Consumers always outpace marketers, but there are other reasons why television is keeping a higher share of ad spend even as it loses battles for eyeballs.
For one thing, the “online video” bucket is a real grab bag. Viewers could be on smart TVs or streaming devices like Roku or Apple TV, with TV-quality ad opportunities. They could also be scrolling a social feed or enduring an in-banner desktop video.
The biggest online video players (i.e. Google and Facebook) are still ad-supported, Barnard said, but ad-free services like Netflix and Amazon Prime skew the consumption numbers without directly impacting ad spend – except perhaps for stealing attention and creating more scarcity of TV supply.
“Advertisers are still paying a high premium to get in front of conventional television viewers,” he said.
Linear TV attracts new buyers
Television also benefits from digital ad platforms opening up TV spend to potentially hundreds of thousands of new brands.
In the past couple years, Facebook-Instagram and Google-YouTube have created more TV-like ad buying services, Barnard said.

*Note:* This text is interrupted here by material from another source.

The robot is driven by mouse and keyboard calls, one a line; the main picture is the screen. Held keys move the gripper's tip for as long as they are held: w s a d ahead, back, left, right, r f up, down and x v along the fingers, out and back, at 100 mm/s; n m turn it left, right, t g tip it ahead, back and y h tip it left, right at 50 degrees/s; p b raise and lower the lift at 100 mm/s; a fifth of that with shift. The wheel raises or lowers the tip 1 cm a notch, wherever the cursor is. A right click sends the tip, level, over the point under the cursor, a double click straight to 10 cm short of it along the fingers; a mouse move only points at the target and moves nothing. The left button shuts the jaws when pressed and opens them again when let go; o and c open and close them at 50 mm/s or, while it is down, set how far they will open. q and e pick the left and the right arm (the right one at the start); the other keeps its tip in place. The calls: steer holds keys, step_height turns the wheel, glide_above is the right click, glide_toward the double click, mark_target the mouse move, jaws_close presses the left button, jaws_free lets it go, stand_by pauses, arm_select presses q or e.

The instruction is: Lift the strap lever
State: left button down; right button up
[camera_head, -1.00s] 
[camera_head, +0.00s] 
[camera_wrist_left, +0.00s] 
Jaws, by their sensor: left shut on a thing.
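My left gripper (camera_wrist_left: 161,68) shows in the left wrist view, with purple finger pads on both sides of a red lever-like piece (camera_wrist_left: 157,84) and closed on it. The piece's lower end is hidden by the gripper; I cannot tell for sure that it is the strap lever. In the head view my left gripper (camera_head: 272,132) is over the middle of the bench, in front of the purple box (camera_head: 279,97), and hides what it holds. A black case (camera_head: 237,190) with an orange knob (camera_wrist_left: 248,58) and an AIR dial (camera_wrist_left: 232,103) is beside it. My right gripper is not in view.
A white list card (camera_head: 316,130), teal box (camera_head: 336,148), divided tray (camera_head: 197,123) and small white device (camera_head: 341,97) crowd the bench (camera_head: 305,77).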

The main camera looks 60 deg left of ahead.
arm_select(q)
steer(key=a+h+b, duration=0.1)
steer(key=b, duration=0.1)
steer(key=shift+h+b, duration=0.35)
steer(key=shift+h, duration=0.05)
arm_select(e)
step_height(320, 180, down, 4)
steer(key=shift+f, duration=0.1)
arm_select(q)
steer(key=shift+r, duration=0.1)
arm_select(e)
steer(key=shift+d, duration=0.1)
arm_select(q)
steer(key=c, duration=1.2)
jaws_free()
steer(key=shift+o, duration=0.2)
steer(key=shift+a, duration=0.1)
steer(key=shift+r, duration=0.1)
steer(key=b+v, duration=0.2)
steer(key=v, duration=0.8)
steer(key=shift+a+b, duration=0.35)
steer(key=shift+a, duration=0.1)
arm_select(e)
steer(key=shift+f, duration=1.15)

Facebook invested in episodic content and a more channel-based approach with Facebook Watch and IGTV. Google is in its third year with YouTube TV and this year has beta tested a linear TV ad-buying product for its DSP.
The platforms now have technology that can relatively cheaply turn content into video ads, and brands will increase their spend on TV when they can apply digital targeting data and features like geolocation, Barnard said. The overall shift is towards the internet, he said, but online players are attracting business “that otherwise would never have gotten involved in television.”